An important rule in DDD aggregates is that they should only have one entity act as a root entity. What this means is that the reference of the root entity is also used to reference the aggregate. For our customer aggregate, this means that the Person ID is the unique identifier.
Let’s create a aggregate folder and a file named customer.go inside of it.
mkdir aggregate cd aggregate touch customer.go
In the file, we will add a new struct named Customer and it will hold all needed entities to represent a Customer. Notice that all fields in the struct begins with lower case letters, this is a way in Go to make an object inaccessible from outside of the package the struct is defined in. This is done because an Aggregate should not allow direct access to the data. Neither does the struct define any tags for how the data is formatted such as json.
This has been edited from earlier versions in the article where I decided to make all items accessible to make storing them in database easier, however since it breaks DDD rules as discussed with Miłosz Smółka at Threedotlabs, I’ve decided to change it.
I set all the entities as pointers, this is because an entity can change state and I want that to reflect across all instances of the runtime that has access to it. The value objects are held as nonpointers though since they cannot change state.Great, now we have an aggregate created, we can move on.
Up until now, we have only defined different entities, value objects, and aggregates. It is time to start implementing some actual business logic, and we start with factories. The factory pattern is a design pattern that is used to encapsulate complex logic in functions that creates the wanted instance, without the caller knowing anything about the implementation details.
Factory Pattern is a very common pattern, you can use it even outside a DDD application, and you probably already have used it many times. A great example is the official Go Elasticsearch client. You insert a configuration into a NewClient function, which is a factory, that returns a client that is connected to an elastic cluster and you can insert/remove documents. Very simple to use for other developers, what there is quite a lot going on in the NewClient
DDD suggests using factories for creating complex aggregates, repositories, and services. We will implement a factory function that will create a new Customer instance. This will result in a function named NewCustomer which accepts a name parameter, what happens on the inside of the function shouldn’t be of concern for the domains that want to initialize a new customer.

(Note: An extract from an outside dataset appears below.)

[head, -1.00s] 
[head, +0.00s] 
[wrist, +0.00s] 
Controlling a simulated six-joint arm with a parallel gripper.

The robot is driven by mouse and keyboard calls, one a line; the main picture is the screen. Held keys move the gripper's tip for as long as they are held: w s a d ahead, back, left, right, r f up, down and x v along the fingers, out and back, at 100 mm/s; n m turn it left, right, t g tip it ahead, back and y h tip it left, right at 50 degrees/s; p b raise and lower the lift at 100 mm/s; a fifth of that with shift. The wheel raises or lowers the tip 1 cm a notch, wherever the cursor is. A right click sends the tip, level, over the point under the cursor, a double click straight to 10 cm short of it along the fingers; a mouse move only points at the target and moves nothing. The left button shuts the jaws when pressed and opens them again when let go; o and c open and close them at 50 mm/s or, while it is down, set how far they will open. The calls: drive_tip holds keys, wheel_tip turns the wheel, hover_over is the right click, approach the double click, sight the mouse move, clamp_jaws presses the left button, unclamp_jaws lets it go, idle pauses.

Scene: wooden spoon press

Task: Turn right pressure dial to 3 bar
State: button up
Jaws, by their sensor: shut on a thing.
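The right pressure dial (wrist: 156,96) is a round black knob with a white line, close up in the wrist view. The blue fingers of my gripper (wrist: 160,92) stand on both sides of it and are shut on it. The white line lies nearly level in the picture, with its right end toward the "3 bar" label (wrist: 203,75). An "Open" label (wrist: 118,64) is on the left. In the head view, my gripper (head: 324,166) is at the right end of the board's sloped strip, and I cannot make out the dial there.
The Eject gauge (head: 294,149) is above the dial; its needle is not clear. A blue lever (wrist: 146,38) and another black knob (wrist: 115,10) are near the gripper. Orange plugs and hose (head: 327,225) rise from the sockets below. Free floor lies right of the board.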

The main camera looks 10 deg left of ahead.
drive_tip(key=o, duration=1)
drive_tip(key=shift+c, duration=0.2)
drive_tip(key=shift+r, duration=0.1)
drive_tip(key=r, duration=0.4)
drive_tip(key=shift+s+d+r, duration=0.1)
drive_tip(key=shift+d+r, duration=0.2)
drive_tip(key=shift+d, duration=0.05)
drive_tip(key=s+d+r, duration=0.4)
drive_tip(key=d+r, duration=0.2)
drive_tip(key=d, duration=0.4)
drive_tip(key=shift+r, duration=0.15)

The NewCustomer will validate that the input contains all the needed data for creating a Customer
In a real application I would probably suggest having the aggregate Customer inside the domains/customer along with the factory, we cover this in the second article
The customer factory now helps with validating input, creating a new ID, and making sure all values are properly initialized.
Now we have some business logic in place, so it is also time to start adding tests. I’ll create a customer_test.go in the aggregate package where I test logic related to the Customer.
We won’t get very far with just creating new Customers though, it is time to start looking at the best design pattern that I know off.
DDD describes that repositories should be used to store and manage aggregates. This is one of those patterns that once I learned it, I knew I’d never stop using it. It is a pattern that relies on hiding the implementation of the storage/database solution behind an interface. This allows us to define a set of methods that has to be present, and if they are present it is qualified to be used as a repository.
The advantage of this design pattern is that it allows us to exchange the solution without breaking anything. We can have in-memory storage used during the development phase, and then later switch that out to MongoDB storage for production. Not only does it help with changing the underlying technology used without breaking anything that leverages the repository, but it is also very useful in testing. You can easily implement a new repository simply for unit tests etc.
We will begin by creating a file called repository.go inside the domain/customer package. In that file, we will define the functions needed for a repository. We will want to Get, Add and Update customers. We will not be deleting any customers, once a customer in this tavern you are always a customer. We will also implement some generic errors in the customer package that the different repository implementations can use.
Next up we need to implement an actual business logic that fulfills the interface, we will start with memory storage. At the end of the article, we will look at how we can change that to a MongoDB solution, without breaking anything else.
I like keeping each implementation inside its directory, just to make it easier for a fresh developer in the team to find the correct code location. Let’s create a folder called memory to indicate that the repository is using memory as storage.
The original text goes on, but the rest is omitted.